ROMA (d.c.) – Questa volta ha vinto la giustizia. Quella per le migliaia di vittime per l’amianto che ancora delusi dalla incredibile sentenza della Cassazione, che aveva annullato il primo processo, ormai nutrivano poche speranze nel sistema giudiziario. E invece la Corte Costituzionale ha ridato speranza a chi vuole ottenere giustizia, rigettando l’istanza presentata dal Gup torinese su richiesta della difesa Schmidheiny, di parere circa la legittimità dell’Eternit-bis. Il collegio difensivo del magnate svizzero, infatti, eccepiva che il nuovo procedimento aperto per omicidio colposo plurimo, fosse un’elusione del principio del ne bis in idem, per il quale non si può essere processati due volte per lo stesso fatto e in questo caso cambiavano vittime ed il reato, ma non la condotta del proprietario dell’Eternit.
Ma la Corte Costituzionale ha accolto la richiesta della Procura di Torino, dei Comuni coinvolti, delle Associazioni delle Vittime e delle altre Parti civili private costituite, confermando la legittimità del nuovo processo e dichiarando l’illegittimità costituzionale dell’art. 649 del codice di procedura penale «nella parte in cui secondo il diritto vivente esclude che il fatto sia il medesimo per la sola circostanza che sussiste un concorso formale tra il reato già giudicato con sentenza irrevocabile e il reato per cui è iniziato il nuovo procedimento penale». La Corte ha inoltre affermato che «è chiaro che, anche dal punto di vista rigorosamente materiale, la morte di una persona, seppure cagionata da una medesima condotta, dà luogo ad un nuovo evento, e quindi ad un fatto diverso rispetto alla morte di altre persone».
In poche parole non solo la Corte ha deciso che potrà essere celebrato un nuovo processo che riguarderà le nuove vittime comprese nell’ormai noto Eternit-bis, ma ha anche aperto la strada a rivalutare quello vecchio, visto che il capo d’imputazione riguardava il più generico reato di “disastro ambientale”, anziché valutare la responsabilità penale nei confronti delle singole morti. Presente tra le parti civili anche l’Avvocatura dello Stato in rappresentanza del Presidente del Consiglio dei Ministri. Anche se le eccezioni mosse dagli avvocati del Governo sono state tutte rigettate, è stata indubbia l’importanza simbolica della presenza del Governo schierato al fianco dei cittadini.
«Il pronunciamento della Corte Costituzionale ha riacceso la nostra speranza di giustizia – ha detto il sindaco Palazzetti – Ancora una volta la città di Casale, con la sua determinazione, il suo coraggio, la sua volontà di giustizia, è riuscita ad ottenere che si aprisse un nuovo processo e grazie alla serietà, alla credibilità e alla dignità del suo dolore, avrà al suo fianco, come Parte civile, anche lo Stato».

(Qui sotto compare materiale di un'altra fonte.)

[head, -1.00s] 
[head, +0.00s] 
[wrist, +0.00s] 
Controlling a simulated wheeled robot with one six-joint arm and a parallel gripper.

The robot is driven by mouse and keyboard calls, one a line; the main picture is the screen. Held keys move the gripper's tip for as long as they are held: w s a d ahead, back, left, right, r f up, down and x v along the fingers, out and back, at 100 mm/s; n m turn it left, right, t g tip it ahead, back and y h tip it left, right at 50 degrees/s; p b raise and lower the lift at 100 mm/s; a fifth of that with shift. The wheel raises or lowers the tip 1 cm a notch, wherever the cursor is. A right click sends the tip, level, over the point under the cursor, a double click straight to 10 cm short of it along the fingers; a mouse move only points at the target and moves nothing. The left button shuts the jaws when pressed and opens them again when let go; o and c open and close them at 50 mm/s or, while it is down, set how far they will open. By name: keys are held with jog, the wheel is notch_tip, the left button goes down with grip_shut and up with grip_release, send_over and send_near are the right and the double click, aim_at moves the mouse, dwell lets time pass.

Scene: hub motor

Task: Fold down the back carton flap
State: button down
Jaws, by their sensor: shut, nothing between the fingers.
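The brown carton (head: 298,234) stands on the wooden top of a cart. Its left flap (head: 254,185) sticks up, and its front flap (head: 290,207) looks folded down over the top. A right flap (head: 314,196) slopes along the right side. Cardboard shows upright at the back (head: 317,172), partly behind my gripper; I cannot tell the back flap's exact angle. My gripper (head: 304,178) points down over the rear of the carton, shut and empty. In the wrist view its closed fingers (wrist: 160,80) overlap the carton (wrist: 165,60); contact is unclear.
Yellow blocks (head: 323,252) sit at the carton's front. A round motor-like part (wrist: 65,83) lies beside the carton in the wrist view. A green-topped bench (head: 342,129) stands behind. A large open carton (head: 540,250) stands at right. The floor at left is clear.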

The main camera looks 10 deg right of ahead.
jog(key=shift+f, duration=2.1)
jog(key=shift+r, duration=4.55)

«La speranza, a questo punto, è che il Tribunale di Torino fissi quanto prima la nuova udienza, in modo da porre termine a questa stasi del processo che, come ha chiarito la Corte, è stata, ai fini di questo processo, del tutto inutile – cita la nota di Afeva – Avanti senza esitazioni, dunque: finché la gente continuerà a morire di amianto, a Casale e nel resto d’Italia, ad opera delle scriteriate condotte di Stephan Scmidheiny e della società da lui diretta, si potrà e si dovrà continuare a chiedere giustizia per le vittime. Questo Afeva ha fatto, negli ultimi trent’anni; questo è quello che continuerà a fare, finché sarà possibile». Sintetico il commento di Federico Riboldi (Fratelli d’Italia). «Si procederà con l’EternitBis – cita la nota del vicepresidente del Consiglio – È un bel giorno per Casale e per i Casalesi. Un giorno giusto». Ma la battaglia non è finita. Ora il fascicolo tornerà al Gup che, nel frattempo è stato trasferito al Tribunale civile, e quindi bisognerà partire da zero e con un nuovo Giudice per le udienze preliminari. Con la speranza che si possa arrivare, prima possibile, ad un rinvio a giudizio.